在kafka中把产生消息的一方称为生产者（Producer），尽管消息的产生非常简单，但是消息的发送过程比较复杂

发送消息从创建一个ProducerRecord对象开始，此类是kafka中的一个核心类，表示kafka需要发送的K-V键值对，记录了要发送的topic、partition、key、value、timestamp等

public class ProducerRecord<K, V> {
    private final String topic;
    private final Integer partition;
    private final Headers headers;
    private final K key;
    private final V value;
    private final Long timestamp;
}

在发送ProducerRecord的时候需要将对象序列化为字节数组，便于在网络上传输，之后消息达到分区器，若发送过程中指定了分区号，也就是partition，则在发送消息的时候将使用指定的分区，若发送过程中未制定分区，则根据topic和cluster中的partition数量顺序选择一个分区进行发送，分区选择器由接接口org.apache.kafka.clients.producer.Partitioner的实现类指定。
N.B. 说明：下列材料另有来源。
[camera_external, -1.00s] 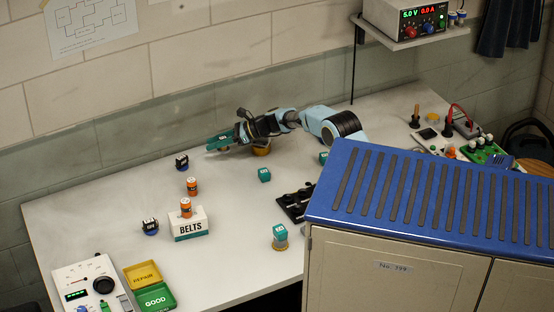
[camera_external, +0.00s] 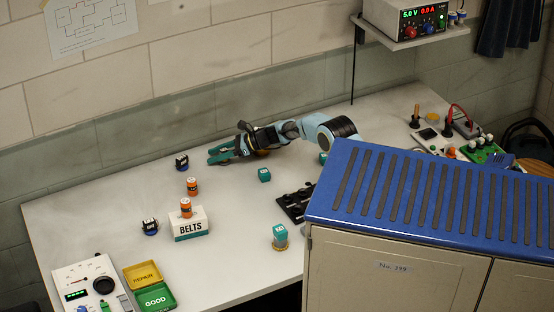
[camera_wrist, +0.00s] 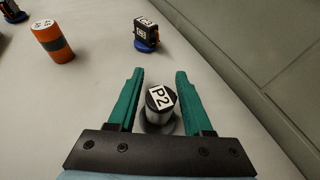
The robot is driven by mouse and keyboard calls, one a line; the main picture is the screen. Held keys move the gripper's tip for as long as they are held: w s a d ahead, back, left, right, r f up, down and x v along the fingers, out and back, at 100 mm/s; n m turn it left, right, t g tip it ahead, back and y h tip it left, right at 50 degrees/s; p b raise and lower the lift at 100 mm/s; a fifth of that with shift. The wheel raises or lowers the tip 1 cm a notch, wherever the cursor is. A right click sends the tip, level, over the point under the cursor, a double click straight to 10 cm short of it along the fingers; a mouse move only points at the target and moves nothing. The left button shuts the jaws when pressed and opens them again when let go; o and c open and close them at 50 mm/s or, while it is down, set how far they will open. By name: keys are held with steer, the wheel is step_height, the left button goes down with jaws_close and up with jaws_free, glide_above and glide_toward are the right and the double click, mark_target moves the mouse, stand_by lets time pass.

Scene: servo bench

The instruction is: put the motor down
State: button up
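The motor (camera_wrist: 161,103) is a dark and silver cylinder with a white P2 label on top. In the wrist view it stands between my gripper's two teal fingers, with a grey round shape around its foot. My gripper (camera_wrist: 160,85) is open, with a gap showing on each side of the motor. In the external view my gripper (camera_external: 219,155) is low over the back of the bench, and the motor is mostly hidden by the fingers.
A black motor on a blue base (camera_external: 182,163) and an orange motor (camera_external: 192,187) stand near my gripper. A BELTS box (camera_external: 190,228) carries another orange motor (camera_external: 186,207). A teal block (camera_external: 265,175) lies to the right. The bench (camera_external: 110,205) is clear at left.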

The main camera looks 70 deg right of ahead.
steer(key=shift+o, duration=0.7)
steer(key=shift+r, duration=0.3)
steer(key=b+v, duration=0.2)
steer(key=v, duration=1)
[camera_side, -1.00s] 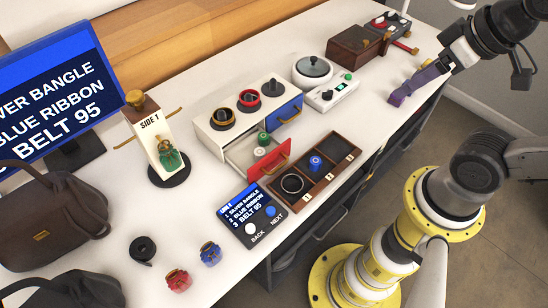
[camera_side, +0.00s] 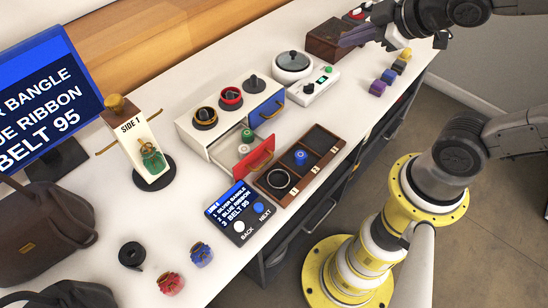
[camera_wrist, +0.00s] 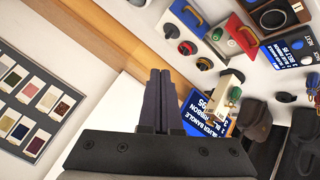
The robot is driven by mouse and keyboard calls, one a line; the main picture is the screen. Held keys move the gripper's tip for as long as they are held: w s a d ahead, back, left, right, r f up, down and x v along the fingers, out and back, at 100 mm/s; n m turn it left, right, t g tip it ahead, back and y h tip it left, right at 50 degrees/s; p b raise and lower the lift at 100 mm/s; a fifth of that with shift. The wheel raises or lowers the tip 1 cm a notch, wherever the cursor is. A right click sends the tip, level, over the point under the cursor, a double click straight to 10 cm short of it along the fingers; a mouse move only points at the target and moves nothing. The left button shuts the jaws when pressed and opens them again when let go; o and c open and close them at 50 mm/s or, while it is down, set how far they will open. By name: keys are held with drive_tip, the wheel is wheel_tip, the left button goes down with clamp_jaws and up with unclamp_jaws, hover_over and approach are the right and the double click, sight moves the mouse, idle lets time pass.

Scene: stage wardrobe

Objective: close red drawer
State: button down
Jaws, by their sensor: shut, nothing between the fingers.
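The red drawer (camera_side: 256,158) of the white cabinet (camera_side: 192,128) is pulled out, with its handle facing front right. A green knobbed piece (camera_side: 247,135) and a pale piece (camera_side: 243,151) sit inside it. The red front also shows at the top right of the wrist view (camera_wrist: 240,36). The blue drawer (camera_side: 264,112) beside it is flush with the cabinet. My gripper (camera_side: 352,38) is at the back right of the table, well apart from the red drawer. In the wrist view its fingers (camera_wrist: 158,88) are together and empty.
A compartment tray (camera_side: 318,161) and a button panel (camera_side: 238,208) lie close to the open drawer. A lidded scale (camera_side: 292,65) stands right of the cabinet. A SIDE 1 stand (camera_side: 133,135) is at left.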

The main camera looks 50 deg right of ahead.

org.apache.kafka.clients.producer.KafkaProducer

private int partition(ProducerRecord<K, V> record, byte[] serializedKey, byte[] serializedValue, Cluster cluster) {
  Integer partition = record.partition();
  return partition != null ?
    partition :
  partitioner.partition(
    record.topic(), record.key(), serializedKey, record.value(), serializedValue, cluster);
}

org.apache.kafka.clients.producer.internals.DefaultPartitioner

// 选取分区
public int partition(String topic, Object key, byte[] keyBytes, Object value, byte[] valueBytes, Cluster cluster) {
  List<PartitionInfo> partitions = cluster.partitionsForTopic(topic);
  int numPartitions = partitions.size();
  if (keyBytes == null) {
    // 顺序index
    int nextValue = nextValue(topic);
    List<PartitionInfo> availablePartitions = cluster.availablePartitionsForTopic(topic);
    if (availablePartitions.size() > 0) {
      // 取模
      int part = Utils.toPositive(nextValue) % availablePartitions.size();
      return availablePartitions.get(part).partition();
    } else {
      // no partitions are available, give a non-available partition
      return Utils.toPositive(nextValue) % numPartitions;
    }
  } else {
    // hash the keyBytes to choose a partition
    return Utils.toPositive(Utils.murmur2(keyBytes)) % numPartitions;
  }
}

ProducerRecord内关联的时间戳timestamp，如果用户未指定，则使用KafkaProducer内的time的时间作为时间戳，但是kafka最终使用的时间戳取决于topic配置的时间戳类型：

topic为CreateTime，则消息记录中的时间戳由broker使用
topic为LogAppendTime，则消息记录中的时间戳会在追加到日志中时由broker重写

消息被放在一个记录批次里ProducerBatch，这个批次的所有消息都会被发送到相同的topic和partition上，由一个FutureRecordMetadata负责发送。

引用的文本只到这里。